Project Director for Career Streaming Lt-Col Luke Carroll says the
Army Career Streaming Project has developed as a remarkable success,
with 66 officers having now chosen to take advantage of the incentives
offered.
“MSS is the larger element and within it there are three specialisations,”
he explains.
“The first specialisation is Military Personnel, which is effectively
HR.
“The second specialisation is Capability and Acquisition specialisation.
To fall within that specialisation you have to be a qualified Technical
Staff Officer, and that means you’ve either gone over to do the
course at ATSOC or over to the Royal Military College at Simes,
in Shrevenham.”
Lt-Col Carroll says this, however, isn’t entirely exclusive and
although the base qualification for Capability and Acquisition is
someone who’s done the Technical Staff officers course, there are
other qualifications that can be considered.
“The third specialisation is Military Strategy and Policy.”

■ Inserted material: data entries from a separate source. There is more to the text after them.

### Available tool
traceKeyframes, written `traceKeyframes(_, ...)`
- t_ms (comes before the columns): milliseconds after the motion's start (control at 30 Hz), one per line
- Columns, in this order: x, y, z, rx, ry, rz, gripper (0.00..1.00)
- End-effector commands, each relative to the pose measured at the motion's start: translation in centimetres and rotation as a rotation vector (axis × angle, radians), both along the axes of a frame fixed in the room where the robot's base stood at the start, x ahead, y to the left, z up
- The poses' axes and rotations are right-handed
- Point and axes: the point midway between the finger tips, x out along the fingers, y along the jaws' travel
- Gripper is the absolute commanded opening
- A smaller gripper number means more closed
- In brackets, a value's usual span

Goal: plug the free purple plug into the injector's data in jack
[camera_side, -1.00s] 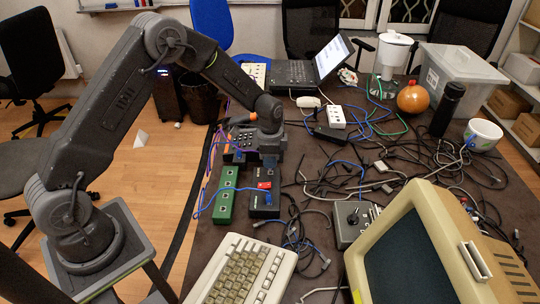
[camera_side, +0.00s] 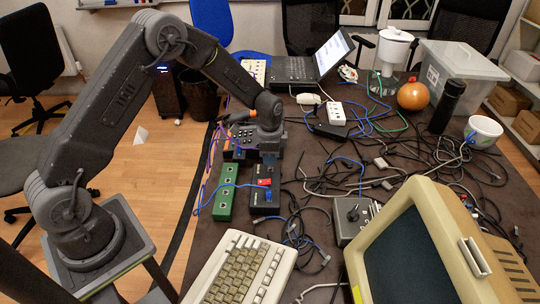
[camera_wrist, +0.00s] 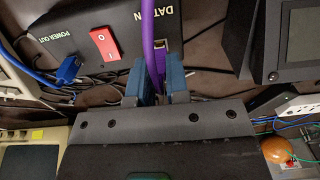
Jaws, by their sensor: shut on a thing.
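The injector (camera_side: 264,201) is a black box with a red switch on the table below my gripper. In the wrist view the injector (camera_wrist: 75,35) shows "POWER OUT", its red switch (camera_wrist: 104,43) and a partly covered "DATA IN" label. A blue plug (camera_wrist: 68,69) sits at the power-out side. My gripper (camera_wrist: 160,92), with blue fingertips, is shut on the purple plug, close to the data-in end. The purple cable (camera_wrist: 150,40) rises from between the fingers.
A green box with several jacks (camera_side: 226,198) stands left of the injector, with a blue cable across to it. Loose cables crowd the table to the right. A beige keyboard (camera_side: 240,272) lies in front.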

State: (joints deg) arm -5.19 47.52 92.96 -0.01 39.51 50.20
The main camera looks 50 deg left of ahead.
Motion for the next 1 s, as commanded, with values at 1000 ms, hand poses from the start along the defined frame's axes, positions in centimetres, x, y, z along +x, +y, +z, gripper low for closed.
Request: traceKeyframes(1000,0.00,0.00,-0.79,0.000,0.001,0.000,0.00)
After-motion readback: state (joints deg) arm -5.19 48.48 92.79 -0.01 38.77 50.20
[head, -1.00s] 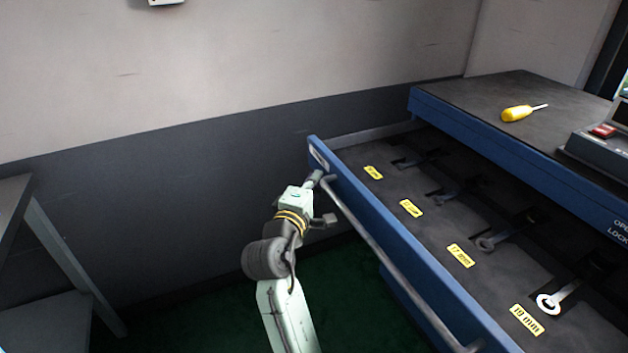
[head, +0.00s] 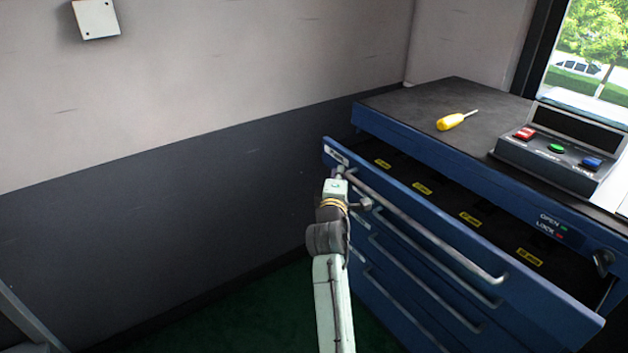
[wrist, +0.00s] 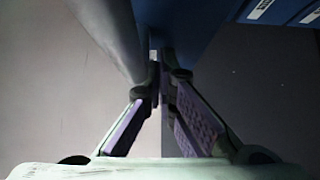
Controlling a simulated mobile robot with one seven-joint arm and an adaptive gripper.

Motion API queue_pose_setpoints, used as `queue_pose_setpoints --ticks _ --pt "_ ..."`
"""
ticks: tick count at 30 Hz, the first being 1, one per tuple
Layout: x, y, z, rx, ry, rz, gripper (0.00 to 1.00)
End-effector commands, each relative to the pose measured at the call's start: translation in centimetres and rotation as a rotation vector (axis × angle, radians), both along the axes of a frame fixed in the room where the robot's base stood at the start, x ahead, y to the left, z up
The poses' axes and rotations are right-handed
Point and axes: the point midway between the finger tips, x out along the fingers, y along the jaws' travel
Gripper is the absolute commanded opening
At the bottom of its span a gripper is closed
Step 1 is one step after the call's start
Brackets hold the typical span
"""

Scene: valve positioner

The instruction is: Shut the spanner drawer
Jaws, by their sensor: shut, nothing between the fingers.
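The spanner drawer (head: 450,235) is the top drawer of the blue cabinet. It stands partly open, with yellow size labels showing in its dark tray and the spanners hidden in shadow or under the worktop. Its long grey handle (head: 430,232) runs along the blue front. My gripper (head: 341,171) is at the left end of the drawer front, by the end of the handle. In the wrist view my gripper's fingers (wrist: 160,75) are closed together beside the handle bar (wrist: 108,35) and the blue front. Whether the fingertips touch the front I cannot tell.
A yellow screwdriver (head: 452,121) lies on the cabinet's dark top (head: 420,105). A control box (head: 560,150) with red, green and blue buttons stands to its right. More closed drawers (head: 400,290) lie below. A key lock (head: 603,262) is at the right. The floor at left is clear.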

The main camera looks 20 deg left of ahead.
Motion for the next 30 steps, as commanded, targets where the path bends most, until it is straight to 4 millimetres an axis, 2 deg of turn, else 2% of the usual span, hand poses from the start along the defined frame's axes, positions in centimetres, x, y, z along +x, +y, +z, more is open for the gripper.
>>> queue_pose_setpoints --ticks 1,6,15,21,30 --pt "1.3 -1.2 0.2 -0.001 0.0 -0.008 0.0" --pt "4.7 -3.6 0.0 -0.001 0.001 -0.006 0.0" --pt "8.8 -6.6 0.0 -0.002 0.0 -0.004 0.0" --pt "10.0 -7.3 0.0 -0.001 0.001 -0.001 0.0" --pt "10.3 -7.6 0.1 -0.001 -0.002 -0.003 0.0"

Of the 66 officers currently in MSS, most are currently situated
within Military Personnel and Capability and Acquisition, with Military
Strategy and Policy being the smallest of the three specialisations.
“At the moment the important thing [to realise] is that the capability
that will be developed in these specialisations is something that
will be built over time, because it is a change to the traditional
model of officer development.”
MSS career streaming changes the traditional approach by instead
of moving officers from both job positions and locations as part
of their development, it allows them to concentrate solely within
their chosen specialisation.
“The notion behind career streaming is that from about mid-career
onwards, MSS officers focus on a particular area of staff expertise
in one of those three areas.
From that point on, the priority of their posting effort will be
to keep them working in that same area so that they build up their
expertise, and the depth of their knowledge.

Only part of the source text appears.